Oh, and on the subject of names, everyone has an opinion on those.. well, back in my forgotten days of yonder, I was a strong believer in flat namespaces, but now in my later years I realize, flatness *just doesn't scale*, and besides, everyone knows taxonomy is the highest form of science.
Therefore in Snakethon I will rename all pre-existing things, in such a way that they appear much neater on the surface, all the while hiding a far more compelling truth: billions upon billions of lines of old code will have to be revisited, and relearned, giving my followers the chance to clear away much bitrot and fix long forgotten bugs.
As for the implementation of those pre-existing things. Well, why let a crusty old library go to waste? Yea, though I walk through the valley of the shadow of renewal I will fear no asyncore, for thou art ancient, and thy obsolescence comfort me.
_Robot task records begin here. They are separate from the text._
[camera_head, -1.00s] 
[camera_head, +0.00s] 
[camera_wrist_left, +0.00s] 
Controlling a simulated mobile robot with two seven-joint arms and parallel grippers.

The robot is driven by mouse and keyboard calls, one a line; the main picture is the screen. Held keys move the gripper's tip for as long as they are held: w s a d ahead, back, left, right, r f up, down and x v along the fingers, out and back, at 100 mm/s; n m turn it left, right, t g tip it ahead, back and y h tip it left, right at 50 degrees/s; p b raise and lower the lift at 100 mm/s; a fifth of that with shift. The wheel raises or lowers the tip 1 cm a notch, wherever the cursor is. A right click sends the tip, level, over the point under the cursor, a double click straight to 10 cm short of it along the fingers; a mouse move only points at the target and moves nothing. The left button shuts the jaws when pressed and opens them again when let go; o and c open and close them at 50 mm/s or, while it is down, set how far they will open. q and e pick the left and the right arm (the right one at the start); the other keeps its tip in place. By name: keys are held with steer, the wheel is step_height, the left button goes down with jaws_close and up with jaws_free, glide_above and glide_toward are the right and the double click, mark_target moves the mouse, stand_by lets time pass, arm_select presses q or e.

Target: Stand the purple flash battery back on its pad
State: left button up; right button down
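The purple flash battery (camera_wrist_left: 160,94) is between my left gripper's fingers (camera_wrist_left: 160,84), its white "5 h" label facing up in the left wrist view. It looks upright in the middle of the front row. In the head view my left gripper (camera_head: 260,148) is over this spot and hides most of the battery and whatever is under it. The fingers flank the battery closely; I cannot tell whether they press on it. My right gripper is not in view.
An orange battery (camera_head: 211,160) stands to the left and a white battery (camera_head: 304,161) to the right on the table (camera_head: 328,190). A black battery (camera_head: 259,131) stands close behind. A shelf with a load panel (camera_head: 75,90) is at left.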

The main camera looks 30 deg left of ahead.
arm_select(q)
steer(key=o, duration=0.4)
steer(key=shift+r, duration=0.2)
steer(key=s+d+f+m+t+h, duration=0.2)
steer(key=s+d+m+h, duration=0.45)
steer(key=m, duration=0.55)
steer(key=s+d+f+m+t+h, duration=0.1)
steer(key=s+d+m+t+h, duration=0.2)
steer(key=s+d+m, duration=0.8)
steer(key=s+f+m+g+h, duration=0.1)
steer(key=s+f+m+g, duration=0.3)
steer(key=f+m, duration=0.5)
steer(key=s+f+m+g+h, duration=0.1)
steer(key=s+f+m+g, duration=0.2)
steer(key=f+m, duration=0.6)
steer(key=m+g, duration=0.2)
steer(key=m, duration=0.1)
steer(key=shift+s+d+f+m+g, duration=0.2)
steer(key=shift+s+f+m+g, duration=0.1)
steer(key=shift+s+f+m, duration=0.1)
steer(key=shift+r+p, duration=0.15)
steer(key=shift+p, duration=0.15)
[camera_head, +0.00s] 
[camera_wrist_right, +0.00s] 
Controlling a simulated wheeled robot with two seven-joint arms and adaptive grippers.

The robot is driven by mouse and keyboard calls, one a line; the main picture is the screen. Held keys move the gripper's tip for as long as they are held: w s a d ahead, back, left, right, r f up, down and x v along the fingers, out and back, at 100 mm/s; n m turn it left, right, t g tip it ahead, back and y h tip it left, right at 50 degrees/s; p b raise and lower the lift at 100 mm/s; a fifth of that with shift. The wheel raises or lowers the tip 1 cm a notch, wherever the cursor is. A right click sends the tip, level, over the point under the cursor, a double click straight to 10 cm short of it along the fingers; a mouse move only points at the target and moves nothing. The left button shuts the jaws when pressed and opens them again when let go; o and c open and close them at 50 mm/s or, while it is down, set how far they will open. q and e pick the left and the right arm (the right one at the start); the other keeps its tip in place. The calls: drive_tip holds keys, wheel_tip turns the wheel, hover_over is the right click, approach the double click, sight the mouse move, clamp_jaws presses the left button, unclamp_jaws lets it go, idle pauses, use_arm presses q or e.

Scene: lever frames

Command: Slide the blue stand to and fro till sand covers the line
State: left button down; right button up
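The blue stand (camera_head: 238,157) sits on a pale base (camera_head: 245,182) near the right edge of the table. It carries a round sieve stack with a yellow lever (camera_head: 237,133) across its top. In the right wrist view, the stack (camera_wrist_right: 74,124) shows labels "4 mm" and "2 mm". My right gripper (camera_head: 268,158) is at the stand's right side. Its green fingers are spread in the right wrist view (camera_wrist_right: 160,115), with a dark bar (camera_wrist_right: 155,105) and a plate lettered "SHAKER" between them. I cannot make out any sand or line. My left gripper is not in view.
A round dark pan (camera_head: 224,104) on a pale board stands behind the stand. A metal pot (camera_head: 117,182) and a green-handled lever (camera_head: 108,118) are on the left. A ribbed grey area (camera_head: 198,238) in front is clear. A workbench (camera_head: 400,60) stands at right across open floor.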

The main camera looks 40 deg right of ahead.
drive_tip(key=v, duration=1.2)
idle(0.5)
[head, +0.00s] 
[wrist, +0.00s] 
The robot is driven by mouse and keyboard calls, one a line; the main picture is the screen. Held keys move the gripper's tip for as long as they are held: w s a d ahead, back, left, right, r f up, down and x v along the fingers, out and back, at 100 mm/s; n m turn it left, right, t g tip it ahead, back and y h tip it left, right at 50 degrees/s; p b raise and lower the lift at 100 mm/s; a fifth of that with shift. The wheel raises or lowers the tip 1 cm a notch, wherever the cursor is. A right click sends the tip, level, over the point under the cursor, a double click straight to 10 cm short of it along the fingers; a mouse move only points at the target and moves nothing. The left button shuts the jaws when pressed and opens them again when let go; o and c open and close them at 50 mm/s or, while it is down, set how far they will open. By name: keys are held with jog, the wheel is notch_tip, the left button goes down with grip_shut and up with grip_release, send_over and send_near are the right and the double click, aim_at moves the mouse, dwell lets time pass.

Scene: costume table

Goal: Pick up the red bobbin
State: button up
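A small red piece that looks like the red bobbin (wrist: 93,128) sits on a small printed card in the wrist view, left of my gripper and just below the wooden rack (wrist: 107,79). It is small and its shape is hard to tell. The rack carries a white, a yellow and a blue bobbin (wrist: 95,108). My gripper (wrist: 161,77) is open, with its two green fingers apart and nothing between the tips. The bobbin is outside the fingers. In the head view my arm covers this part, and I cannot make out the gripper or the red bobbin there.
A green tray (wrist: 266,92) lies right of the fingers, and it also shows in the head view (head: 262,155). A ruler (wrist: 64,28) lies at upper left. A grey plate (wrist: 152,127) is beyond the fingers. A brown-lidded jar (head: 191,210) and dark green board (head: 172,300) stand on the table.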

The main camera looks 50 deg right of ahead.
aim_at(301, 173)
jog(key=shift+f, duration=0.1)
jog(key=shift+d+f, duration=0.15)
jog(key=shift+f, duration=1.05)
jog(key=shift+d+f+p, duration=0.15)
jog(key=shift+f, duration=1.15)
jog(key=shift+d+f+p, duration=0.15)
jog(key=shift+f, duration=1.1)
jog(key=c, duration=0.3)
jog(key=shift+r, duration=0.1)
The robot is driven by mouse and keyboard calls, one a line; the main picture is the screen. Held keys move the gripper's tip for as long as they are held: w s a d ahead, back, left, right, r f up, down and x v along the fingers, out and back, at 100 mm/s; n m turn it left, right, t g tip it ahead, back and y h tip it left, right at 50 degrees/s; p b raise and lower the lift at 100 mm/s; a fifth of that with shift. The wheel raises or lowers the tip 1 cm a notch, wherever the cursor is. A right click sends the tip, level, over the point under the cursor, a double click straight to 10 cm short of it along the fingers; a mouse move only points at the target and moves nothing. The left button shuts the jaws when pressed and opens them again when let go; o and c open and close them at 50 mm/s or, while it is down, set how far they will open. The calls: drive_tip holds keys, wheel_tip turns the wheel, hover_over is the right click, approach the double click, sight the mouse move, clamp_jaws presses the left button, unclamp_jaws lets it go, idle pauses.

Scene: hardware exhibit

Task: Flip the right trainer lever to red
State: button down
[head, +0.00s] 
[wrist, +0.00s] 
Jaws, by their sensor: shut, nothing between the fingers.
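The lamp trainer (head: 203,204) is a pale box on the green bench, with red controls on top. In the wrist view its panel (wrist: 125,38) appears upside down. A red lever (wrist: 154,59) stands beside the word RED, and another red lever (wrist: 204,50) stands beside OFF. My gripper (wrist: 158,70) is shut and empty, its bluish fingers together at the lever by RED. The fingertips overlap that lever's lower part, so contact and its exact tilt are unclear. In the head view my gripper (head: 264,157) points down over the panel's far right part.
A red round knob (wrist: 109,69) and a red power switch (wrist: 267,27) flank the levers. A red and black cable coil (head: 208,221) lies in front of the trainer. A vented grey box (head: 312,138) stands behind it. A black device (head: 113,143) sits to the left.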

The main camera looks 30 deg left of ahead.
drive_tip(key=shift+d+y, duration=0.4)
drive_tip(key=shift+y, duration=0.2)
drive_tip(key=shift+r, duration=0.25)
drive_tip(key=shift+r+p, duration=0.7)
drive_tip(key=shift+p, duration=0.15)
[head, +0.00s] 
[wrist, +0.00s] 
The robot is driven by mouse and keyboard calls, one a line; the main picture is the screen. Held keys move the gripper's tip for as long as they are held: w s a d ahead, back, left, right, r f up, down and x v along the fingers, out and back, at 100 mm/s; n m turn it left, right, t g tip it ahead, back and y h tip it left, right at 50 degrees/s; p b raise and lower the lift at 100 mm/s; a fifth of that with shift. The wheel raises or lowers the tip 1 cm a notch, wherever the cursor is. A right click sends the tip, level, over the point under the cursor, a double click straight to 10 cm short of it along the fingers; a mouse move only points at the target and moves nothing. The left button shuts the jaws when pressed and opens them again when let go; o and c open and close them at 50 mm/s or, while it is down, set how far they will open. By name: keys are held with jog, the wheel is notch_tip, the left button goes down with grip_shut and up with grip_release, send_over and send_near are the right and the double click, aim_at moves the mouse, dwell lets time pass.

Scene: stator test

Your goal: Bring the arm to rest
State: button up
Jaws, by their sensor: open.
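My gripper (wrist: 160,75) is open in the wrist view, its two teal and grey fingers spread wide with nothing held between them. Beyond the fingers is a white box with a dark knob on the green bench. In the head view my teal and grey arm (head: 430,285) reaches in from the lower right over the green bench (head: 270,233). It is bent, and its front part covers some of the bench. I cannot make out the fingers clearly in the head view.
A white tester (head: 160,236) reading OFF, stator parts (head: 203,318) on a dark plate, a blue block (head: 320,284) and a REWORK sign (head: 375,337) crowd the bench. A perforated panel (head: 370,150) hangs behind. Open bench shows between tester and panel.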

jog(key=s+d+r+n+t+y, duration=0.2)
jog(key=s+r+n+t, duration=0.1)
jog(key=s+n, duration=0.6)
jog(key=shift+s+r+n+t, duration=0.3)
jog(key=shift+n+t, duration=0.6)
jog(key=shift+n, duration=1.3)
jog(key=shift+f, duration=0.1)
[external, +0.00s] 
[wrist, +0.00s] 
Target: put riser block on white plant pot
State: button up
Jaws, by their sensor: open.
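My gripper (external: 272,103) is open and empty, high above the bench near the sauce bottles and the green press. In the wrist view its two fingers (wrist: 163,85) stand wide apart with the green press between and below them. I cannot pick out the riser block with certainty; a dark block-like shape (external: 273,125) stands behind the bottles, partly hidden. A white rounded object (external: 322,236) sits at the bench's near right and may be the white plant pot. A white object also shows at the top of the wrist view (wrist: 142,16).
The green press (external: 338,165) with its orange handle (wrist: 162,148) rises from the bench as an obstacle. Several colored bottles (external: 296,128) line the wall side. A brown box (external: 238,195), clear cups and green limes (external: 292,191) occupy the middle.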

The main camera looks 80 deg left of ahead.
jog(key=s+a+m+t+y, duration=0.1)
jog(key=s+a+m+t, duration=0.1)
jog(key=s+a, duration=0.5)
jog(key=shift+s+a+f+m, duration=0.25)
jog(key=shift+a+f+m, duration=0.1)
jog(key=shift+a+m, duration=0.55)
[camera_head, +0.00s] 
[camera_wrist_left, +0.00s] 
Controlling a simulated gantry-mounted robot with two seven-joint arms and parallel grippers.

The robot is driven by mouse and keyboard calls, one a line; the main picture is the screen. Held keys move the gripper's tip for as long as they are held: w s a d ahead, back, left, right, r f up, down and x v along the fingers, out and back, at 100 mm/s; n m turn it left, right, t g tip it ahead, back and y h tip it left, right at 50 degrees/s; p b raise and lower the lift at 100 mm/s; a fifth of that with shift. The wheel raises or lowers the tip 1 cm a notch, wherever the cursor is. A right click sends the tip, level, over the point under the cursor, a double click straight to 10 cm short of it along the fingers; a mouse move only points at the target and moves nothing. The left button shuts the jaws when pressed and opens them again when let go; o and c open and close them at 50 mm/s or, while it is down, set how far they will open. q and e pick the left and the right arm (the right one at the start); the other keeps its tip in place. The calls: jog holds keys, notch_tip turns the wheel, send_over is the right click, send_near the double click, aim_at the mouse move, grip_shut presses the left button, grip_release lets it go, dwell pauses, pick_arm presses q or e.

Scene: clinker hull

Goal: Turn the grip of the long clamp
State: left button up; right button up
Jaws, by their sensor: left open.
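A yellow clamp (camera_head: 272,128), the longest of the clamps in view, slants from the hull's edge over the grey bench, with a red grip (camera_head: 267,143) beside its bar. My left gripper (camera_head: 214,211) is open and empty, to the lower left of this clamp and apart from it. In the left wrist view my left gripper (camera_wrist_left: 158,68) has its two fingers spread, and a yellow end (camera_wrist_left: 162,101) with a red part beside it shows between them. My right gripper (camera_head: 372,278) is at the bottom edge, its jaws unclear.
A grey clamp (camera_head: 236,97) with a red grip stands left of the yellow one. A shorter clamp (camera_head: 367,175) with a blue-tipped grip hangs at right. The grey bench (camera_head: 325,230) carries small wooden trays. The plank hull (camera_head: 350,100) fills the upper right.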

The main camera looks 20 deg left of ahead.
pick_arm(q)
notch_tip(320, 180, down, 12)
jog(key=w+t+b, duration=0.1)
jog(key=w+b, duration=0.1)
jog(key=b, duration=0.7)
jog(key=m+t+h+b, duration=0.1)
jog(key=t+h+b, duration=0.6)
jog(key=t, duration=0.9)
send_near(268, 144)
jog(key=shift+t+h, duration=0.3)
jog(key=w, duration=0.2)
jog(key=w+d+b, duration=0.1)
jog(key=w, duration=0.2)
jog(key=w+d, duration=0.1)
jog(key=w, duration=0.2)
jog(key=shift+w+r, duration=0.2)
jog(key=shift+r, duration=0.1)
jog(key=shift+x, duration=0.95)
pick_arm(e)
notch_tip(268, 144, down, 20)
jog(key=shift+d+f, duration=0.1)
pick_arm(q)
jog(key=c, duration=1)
Well, I have many more ideas for my new language, too much for a single post. Just before I go, I'd like to talk about how we will inevitably transition to it. Since there are so many existing users of Python, I think it's a great idea to reapply their collective muscle memories and call my interpreter "pythonS".
In a few short years, many of my followers will no doubt realize the error of the old ways, and begin installing Snakethon without that irksome suffix. So why bother suffixing anything else! Snakethon will also parse PYTHONSTARTUP, PYTHONPATH, and PYTHONHOME environment variables, and look for ".py" files.
If one of my unfortunate followers should encounter a conflict due to this lacking suffix, oh well: all the more reason to rewrite their code in Snakethon! It is after all such a compelling evolution, you'd be crazy to ignore it..
In the meantime while I work on Snakethon, I will endevour to occasionally throw a snapshot or two over the wall. Since incompatible (and most probably self-contradictory) changes will often crop up, I will simply assign new version numbers to each of these snapshots over a period of years. Ensuring compatibility and forward upgradeability amongst these snapshots would be pointless, for soon everyone will be using Snakethon, and we may forget our historical misdeeds for all eternity.